Mesmo os CTG filiados ao Movimento
Tradicionalista, utilizam suas sedes para outros eventos. Os sócios (e
não sócios, já que esse espaço físico pode ser alugado) realizam atividades
diversas: festas de formatura, aniversários e, sim, casamentos. Acredito que o
senhor Paulo Brandt esteja desatualizado, ou como comentado pela Luciana
Carvalho, com círculo de amizades reduzido no meio tradicionalista. Seria
interessante atualizar suas redes sociais e verificar que um CTG tem vida
própria durante o ano, não funciona apenas na Semana Farroupilha. Dancei anos,
fui prenda, e nunca tive problemas ao conviver com homossexuais nesse ambiente.

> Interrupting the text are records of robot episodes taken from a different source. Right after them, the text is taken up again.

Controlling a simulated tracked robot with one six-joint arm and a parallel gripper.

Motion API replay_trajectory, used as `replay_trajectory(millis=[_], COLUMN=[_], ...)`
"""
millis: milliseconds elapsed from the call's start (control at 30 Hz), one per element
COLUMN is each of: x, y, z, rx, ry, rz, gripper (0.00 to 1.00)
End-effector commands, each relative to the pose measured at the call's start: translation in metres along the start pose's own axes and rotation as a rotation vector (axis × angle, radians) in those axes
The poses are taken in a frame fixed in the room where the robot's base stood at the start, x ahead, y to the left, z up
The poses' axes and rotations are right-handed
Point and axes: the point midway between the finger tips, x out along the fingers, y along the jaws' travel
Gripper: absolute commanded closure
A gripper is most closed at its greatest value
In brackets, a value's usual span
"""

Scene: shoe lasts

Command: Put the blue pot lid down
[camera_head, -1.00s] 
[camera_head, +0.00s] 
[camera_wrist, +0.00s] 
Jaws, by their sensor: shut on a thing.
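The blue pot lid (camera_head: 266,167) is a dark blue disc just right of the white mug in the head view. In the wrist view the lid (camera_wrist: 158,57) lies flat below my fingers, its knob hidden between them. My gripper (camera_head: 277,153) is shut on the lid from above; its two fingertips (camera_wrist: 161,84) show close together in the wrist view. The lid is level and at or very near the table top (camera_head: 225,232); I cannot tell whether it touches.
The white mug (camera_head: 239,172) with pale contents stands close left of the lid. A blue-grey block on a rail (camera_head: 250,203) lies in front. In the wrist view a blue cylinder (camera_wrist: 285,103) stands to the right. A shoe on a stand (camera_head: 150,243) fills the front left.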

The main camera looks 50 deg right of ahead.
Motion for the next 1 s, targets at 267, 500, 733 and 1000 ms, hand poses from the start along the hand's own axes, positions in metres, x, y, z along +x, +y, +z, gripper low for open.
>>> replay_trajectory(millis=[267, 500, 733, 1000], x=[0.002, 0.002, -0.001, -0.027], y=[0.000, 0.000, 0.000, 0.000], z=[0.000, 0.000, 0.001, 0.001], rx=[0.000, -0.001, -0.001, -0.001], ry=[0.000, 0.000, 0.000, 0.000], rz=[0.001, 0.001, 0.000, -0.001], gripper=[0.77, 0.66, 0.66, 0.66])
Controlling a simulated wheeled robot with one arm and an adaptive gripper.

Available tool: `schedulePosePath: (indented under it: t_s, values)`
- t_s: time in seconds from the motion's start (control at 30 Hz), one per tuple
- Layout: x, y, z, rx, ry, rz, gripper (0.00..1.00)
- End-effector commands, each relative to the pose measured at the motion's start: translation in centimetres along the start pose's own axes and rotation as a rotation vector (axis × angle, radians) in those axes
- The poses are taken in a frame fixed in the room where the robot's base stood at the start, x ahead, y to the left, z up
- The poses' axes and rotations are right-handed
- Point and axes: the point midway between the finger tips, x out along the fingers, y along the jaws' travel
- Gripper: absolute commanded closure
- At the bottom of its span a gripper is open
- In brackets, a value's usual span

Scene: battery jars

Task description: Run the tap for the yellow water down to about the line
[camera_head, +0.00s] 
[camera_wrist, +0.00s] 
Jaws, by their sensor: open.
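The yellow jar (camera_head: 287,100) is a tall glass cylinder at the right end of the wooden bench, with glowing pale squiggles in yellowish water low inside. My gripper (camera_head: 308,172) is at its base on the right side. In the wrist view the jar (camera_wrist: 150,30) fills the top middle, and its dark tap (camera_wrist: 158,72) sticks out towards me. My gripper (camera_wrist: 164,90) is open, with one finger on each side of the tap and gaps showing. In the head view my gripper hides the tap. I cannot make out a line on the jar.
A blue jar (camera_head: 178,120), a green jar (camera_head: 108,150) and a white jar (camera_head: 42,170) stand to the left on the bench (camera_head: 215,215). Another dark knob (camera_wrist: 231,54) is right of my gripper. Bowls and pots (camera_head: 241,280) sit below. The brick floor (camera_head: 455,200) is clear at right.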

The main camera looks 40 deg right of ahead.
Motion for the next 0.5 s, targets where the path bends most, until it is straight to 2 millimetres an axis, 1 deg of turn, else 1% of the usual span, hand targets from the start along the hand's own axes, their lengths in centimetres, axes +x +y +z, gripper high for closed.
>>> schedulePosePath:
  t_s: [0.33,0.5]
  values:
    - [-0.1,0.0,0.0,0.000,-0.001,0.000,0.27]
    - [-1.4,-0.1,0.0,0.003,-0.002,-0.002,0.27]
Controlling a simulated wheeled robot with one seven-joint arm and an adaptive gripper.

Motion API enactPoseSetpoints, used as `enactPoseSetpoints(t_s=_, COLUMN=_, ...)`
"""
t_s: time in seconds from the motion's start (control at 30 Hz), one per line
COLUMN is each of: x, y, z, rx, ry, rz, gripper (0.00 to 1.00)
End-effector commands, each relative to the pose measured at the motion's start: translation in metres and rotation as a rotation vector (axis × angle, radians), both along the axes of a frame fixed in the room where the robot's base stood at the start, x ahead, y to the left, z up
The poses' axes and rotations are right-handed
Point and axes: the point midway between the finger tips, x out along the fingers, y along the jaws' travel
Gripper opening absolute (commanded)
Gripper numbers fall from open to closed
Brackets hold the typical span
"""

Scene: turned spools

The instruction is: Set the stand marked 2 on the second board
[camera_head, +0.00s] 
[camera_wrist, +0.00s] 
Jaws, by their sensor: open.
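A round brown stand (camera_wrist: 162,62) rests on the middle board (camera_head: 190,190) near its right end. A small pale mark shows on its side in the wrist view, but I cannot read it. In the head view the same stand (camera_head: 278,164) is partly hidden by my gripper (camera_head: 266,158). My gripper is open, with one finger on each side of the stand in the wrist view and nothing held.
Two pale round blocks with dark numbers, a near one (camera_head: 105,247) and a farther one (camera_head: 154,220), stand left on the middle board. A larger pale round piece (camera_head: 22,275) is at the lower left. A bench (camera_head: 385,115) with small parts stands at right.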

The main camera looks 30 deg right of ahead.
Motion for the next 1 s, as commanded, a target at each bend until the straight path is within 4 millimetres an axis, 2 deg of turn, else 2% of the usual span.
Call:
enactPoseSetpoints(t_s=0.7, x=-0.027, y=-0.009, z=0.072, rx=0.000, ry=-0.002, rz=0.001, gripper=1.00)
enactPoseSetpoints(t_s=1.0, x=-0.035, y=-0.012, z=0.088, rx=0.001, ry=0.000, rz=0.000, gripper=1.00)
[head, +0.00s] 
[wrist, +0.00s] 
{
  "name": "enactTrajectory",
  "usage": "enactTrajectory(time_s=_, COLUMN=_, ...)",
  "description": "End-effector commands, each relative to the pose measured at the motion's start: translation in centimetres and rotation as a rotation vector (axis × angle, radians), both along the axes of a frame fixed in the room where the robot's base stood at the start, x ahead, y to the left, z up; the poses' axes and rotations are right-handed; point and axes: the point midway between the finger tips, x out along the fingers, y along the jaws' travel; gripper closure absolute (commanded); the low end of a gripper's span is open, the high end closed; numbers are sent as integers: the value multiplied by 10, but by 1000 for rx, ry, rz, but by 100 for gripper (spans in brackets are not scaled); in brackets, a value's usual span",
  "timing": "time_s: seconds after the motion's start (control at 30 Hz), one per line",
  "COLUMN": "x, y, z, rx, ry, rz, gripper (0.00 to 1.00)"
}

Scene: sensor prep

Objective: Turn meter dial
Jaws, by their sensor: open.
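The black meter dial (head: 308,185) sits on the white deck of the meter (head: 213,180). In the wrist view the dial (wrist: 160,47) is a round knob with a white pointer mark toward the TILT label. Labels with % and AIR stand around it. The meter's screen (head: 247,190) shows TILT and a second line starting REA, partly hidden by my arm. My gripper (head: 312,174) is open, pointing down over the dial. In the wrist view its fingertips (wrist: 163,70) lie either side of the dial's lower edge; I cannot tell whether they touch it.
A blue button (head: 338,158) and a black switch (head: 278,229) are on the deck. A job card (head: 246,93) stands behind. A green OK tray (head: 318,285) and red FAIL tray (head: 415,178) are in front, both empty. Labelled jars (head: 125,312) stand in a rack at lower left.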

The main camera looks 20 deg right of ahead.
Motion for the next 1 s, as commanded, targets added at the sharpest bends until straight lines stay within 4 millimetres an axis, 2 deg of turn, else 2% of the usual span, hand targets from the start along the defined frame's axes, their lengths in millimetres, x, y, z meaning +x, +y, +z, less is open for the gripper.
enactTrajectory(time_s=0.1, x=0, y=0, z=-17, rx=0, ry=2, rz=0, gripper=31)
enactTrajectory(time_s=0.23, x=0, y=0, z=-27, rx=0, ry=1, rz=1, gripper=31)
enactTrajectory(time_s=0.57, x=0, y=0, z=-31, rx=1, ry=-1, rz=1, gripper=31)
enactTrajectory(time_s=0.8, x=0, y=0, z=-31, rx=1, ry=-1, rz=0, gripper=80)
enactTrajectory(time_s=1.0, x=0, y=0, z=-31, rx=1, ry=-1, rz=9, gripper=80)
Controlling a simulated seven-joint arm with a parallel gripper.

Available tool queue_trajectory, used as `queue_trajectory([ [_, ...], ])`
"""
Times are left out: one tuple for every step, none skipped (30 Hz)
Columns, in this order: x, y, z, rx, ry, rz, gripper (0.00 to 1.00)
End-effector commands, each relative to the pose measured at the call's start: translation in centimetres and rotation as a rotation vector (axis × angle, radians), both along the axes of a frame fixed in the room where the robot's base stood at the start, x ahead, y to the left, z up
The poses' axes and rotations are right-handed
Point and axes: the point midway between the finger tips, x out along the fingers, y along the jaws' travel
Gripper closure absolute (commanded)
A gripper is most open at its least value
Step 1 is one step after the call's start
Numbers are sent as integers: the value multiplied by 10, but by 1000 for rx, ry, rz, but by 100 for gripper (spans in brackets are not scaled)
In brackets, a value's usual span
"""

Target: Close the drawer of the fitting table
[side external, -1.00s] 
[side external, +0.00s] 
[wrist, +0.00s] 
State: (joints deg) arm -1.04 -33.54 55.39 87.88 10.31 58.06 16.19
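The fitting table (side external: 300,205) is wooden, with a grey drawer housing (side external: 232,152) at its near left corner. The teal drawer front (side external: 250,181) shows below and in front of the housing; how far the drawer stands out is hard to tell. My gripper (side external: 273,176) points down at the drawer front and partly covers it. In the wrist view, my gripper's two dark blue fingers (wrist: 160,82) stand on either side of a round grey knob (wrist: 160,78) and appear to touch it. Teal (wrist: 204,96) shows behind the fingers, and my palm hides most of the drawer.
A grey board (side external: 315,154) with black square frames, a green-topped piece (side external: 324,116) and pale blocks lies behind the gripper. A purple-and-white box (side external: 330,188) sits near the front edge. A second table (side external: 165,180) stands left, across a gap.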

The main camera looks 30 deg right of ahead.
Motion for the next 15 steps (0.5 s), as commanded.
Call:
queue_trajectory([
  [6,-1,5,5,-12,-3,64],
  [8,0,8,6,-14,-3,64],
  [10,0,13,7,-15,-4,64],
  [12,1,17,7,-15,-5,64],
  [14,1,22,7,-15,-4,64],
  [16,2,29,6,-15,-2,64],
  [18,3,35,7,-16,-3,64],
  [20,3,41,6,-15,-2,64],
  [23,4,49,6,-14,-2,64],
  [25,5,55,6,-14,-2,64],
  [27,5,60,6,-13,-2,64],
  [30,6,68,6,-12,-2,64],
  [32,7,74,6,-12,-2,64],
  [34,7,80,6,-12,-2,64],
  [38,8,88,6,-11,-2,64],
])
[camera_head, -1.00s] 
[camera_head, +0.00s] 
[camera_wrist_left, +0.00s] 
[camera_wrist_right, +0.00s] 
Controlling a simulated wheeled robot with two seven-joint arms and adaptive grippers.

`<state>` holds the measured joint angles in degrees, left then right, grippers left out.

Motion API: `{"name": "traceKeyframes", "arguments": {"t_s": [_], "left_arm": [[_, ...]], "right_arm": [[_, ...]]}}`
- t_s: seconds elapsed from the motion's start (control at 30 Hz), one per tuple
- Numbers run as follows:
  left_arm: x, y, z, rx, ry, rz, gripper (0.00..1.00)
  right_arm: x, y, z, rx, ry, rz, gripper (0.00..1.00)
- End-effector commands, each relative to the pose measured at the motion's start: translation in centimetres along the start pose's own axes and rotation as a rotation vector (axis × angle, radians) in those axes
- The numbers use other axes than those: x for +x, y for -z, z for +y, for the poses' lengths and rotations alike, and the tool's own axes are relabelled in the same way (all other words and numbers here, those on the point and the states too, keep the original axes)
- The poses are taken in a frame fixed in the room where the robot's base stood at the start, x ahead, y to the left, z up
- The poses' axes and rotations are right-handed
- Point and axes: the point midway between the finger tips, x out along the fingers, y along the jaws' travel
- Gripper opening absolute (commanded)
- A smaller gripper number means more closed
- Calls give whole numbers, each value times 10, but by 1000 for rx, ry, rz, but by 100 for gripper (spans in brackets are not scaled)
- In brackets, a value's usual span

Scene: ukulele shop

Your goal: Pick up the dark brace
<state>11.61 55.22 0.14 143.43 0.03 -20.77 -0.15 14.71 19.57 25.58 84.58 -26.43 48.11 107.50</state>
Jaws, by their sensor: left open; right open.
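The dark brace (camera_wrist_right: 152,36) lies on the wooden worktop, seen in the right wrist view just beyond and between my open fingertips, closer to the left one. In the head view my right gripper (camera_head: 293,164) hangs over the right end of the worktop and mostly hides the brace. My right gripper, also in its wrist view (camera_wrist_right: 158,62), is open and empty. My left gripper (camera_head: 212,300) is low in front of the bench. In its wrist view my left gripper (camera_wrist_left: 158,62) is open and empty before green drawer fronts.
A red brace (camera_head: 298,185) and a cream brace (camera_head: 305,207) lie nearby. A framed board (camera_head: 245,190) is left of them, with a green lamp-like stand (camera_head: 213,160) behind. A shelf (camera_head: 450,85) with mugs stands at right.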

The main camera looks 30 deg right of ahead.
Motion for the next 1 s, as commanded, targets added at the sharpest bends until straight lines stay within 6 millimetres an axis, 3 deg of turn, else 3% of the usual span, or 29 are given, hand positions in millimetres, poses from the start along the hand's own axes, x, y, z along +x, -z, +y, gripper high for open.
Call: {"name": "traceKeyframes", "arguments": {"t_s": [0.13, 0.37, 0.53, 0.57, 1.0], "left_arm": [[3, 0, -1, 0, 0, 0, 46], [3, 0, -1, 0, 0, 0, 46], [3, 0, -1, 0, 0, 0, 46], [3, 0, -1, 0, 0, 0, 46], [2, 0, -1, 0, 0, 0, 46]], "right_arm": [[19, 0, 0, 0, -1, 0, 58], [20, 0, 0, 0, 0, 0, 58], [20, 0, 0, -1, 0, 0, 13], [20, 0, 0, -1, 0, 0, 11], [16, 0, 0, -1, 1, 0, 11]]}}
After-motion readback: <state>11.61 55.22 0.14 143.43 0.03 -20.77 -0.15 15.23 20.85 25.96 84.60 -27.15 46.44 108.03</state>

São pessoas como qualquer outra. Aliás, em qualquer ambiente. Sinto muito,
senhor Brandt, mas, sim, um casal caracterizado de gaúcho é bem recebido em
outro “grupo” cultural, a mulata do carnaval pode dançar um vaneirão, e um
casal “hétero” pode aproveitar a noitada numa boate GLS.
Parece-me que muitas pessoas têm
aproveitado tais casos, da torcedora gremista, do incêndio no CTG, como tantos
outros, para incitar a violência - mesmo podendo promover a paz. Essas
manifestações, verbais ou físicas, têm violado a cidadania. Todas as culturas,
todos os credos, toas as opções sexuais precisam ser respeitadas para que se
constituem verdadeiramente como tradições e sejam perpetuadas. Conforme
definição do dicionário Aurélio, tradição é conhecimento ou prática resultante
de tradição oral. Hoje, mais do que oral, os meios de comunicação, em seus
diversos suportes, dão-nos esse espaço de transmissão de expressão, tradição e
busca pela igualdade de respeito.
Cada
grupo cultural perpassa suas características. O Centro de Tradições Gaúchas
cultua a história de nossos antepassados para que não percamos nossa origem.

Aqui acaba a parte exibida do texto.